DEAR ABBY: I have been with my boyfriend for three years. I am pregnant with twins, and we already have a son together. His daughter lives with us as well.
With this pregnancy coming to term, I keep throwing hints to him about us becoming engaged, but he brushes them off. I know he's the person I want to spend the rest of my life with. I don't want to pressure him into an engagement, but it's been three years, three kids and a stepchild, and I still don't have my ring!
I wouldn't even mind a long engagement. I just want to know we're headed in the direction of marriage. I want to know he wants the same things I want. An engagement is the only way I'll feel sure he plans on spending his future with me.

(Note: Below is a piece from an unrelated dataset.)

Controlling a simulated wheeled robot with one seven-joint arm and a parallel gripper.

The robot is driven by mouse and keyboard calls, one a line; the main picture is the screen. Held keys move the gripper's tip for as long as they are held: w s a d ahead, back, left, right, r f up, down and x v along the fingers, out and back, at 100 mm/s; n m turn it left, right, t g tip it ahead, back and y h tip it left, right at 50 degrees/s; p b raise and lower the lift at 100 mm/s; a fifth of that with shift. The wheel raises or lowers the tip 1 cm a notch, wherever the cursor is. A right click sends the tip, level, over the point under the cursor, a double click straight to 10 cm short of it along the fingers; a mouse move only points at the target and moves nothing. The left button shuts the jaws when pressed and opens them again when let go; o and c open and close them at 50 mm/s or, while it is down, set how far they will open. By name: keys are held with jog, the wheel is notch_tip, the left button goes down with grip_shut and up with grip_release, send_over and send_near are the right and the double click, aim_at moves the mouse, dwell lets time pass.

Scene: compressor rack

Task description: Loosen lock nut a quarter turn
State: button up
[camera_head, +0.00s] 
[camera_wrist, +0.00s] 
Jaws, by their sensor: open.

Can you help? -- VERY PREGNANT IN NEW JERSEY
DEAR VERY PREGNANT: It should be dawning on you by now that a man who brushes off hints about becoming engaged isn't interested in a formal arrangement. I wish you had asked for my advice 10 months ago, because I would have urged you not to become pregnant again unless you were sure where the relationship was going.
From where I sit, it is going nowhere. There is no way anyone can help you push someone who is unwilling into marriage. What I can do is stress that should anything happen to him, you and the little ones will be left with nothing unless he makes a will that names you as beneficiary. When you discuss THAT with him, do not hint or allow him to brush you off, because the implications are very serious.